## DIRECTIONS:
Any picture among the records should be left out, please; retype the rest exactly.

## DATA ENTRIES:
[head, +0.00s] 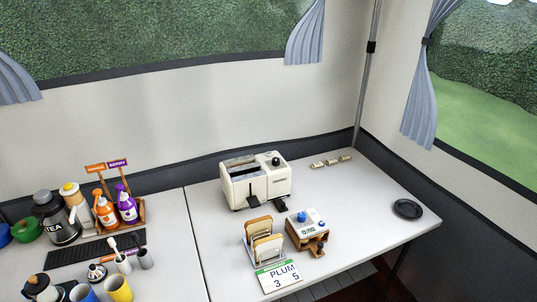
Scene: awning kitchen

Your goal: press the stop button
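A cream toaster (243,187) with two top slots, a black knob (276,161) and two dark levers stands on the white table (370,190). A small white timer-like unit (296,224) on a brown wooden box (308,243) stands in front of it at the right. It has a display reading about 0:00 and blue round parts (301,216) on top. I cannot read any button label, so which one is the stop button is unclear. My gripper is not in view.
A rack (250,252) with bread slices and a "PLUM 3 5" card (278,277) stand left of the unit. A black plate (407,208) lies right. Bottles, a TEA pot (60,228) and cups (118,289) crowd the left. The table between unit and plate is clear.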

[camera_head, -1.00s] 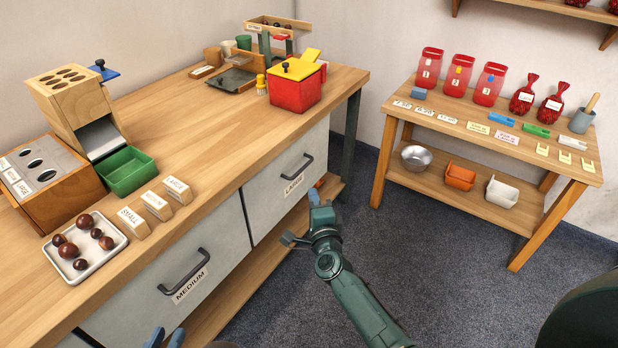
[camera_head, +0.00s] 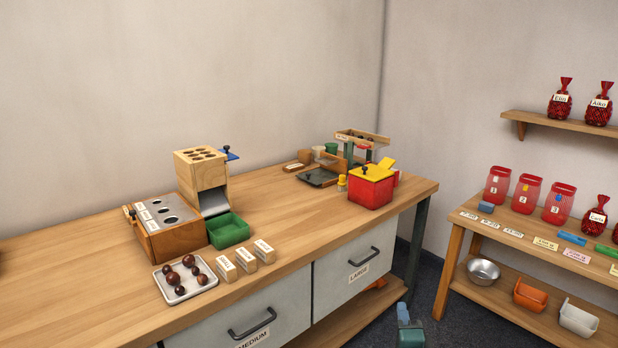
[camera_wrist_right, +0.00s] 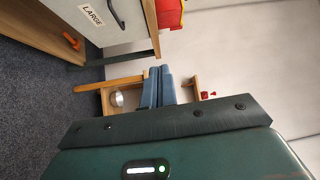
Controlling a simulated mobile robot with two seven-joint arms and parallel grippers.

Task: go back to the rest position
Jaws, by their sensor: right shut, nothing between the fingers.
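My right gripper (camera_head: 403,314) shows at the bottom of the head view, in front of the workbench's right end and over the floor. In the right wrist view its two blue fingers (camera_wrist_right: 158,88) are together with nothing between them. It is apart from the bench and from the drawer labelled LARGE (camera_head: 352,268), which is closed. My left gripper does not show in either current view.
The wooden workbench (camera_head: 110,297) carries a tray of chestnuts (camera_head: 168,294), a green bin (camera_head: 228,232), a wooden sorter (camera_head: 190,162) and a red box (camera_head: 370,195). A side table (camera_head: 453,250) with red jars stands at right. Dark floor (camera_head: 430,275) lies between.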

## EXPECTED OUTPUT:
[head, +0.00s] 
Scene: awning kitchen

Your goal: press the stop button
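A cream toaster (243,187) with two top slots, a black knob (276,161) and two dark levers stands on the white table (370,190). A small white timer-like unit (296,224) on a brown wooden box (308,243) stands in front of it at the right. It has a display reading about 0:00 and blue round parts (301,216) on top. I cannot read any button label, so which one is the stop button is unclear. My gripper is not in view.
A rack (250,252) with bread slices and a "PLUM 3 5" card (278,277) stand left of the unit. A black plate (407,208) lies right. Bottles, a TEA pot (60,228) and cups (118,289) crowd the left. The table between unit and plate is clear.

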[camera_head, -1.00s] 
[camera_head, +0.00s] 
[camera_wrist_right, +0.00s] 
Controlling a simulated mobile robot with two seven-joint arms and parallel grippers.

Task: go back to the rest position
Jaws, by their sensor: right shut, nothing between the fingers.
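My right gripper (camera_head: 403,314) shows at the bottom of the head view, in front of the workbench's right end and over the floor. In the right wrist view its two blue fingers (camera_wrist_right: 158,88) are together with nothing between them. It is apart from the bench and from the drawer labelled LARGE (camera_head: 352,268), which is closed. My left gripper does not show in either current view.
The wooden workbench (camera_head: 110,297) carries a tray of chestnuts (camera_head: 168,294), a green bin (camera_head: 228,232), a wooden sorter (camera_head: 190,162) and a red box (camera_head: 370,195). A side table (camera_head: 453,250) with red jars stands at right. Dark floor (camera_head: 430,275) lies between.

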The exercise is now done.